● Stored dataset items:
================================

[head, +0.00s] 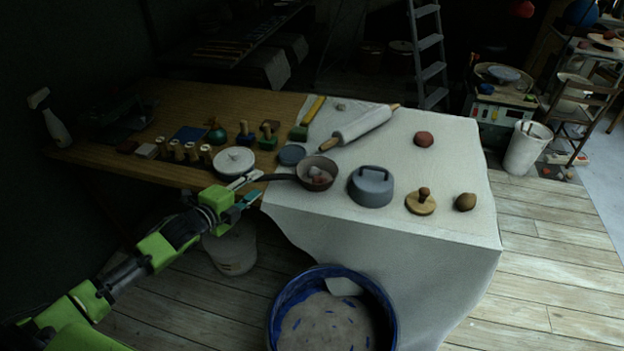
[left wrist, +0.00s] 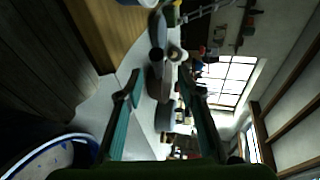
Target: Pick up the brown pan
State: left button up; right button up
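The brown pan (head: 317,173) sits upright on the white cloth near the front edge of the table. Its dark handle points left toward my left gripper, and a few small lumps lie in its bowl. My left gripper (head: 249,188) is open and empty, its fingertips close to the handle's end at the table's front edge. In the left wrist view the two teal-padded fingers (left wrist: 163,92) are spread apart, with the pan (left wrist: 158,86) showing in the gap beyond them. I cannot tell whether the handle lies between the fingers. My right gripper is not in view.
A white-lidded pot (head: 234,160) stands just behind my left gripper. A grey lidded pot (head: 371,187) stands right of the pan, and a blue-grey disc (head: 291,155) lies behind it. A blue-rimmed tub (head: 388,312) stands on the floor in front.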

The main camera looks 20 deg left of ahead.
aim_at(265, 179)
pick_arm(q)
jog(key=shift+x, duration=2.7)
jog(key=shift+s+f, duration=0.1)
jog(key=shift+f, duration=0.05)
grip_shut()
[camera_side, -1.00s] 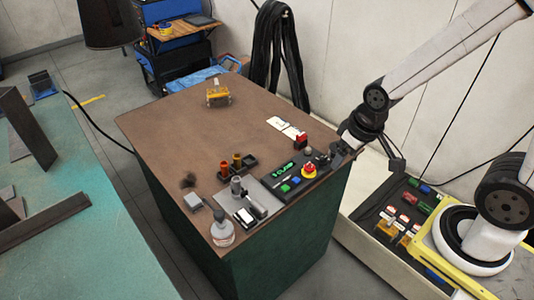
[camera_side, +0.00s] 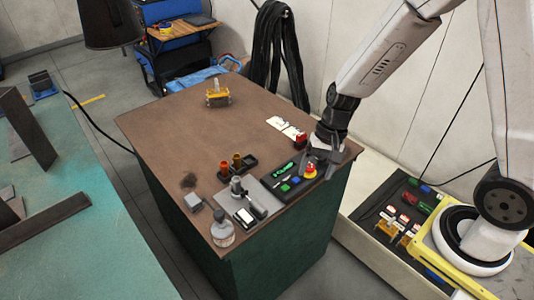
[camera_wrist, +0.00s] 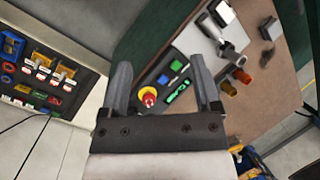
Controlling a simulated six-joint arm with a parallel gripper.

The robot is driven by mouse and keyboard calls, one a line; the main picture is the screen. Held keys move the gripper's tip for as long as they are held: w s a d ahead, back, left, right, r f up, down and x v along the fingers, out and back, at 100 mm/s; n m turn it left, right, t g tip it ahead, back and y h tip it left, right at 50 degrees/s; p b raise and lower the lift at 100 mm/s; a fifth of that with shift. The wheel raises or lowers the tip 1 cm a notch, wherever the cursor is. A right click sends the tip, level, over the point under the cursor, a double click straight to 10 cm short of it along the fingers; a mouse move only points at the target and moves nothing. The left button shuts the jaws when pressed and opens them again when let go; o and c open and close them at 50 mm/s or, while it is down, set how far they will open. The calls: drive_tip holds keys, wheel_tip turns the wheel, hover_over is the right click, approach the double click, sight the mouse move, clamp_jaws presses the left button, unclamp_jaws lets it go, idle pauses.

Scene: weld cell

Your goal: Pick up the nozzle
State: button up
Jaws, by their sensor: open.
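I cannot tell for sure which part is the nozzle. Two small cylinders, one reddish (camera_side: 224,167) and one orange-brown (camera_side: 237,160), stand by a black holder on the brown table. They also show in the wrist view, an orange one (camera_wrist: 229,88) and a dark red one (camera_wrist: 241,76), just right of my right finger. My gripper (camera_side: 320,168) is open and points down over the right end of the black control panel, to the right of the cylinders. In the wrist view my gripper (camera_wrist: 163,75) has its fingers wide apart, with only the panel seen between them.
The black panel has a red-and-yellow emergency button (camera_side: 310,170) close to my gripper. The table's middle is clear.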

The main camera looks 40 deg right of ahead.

================================

● PROBLEM: Take the stretch from the line containing "[camera_side, +0.00s]" through the line containing "Controlling a simulated" and reproduce it exactly, both ends included. Omit the pictures.

● SOLUTION TO THE PROBLEM:
[camera_side, +0.00s] 
[camera_wrist, +0.00s] 
Controlling a simulated six-joint arm with a parallel gripper.

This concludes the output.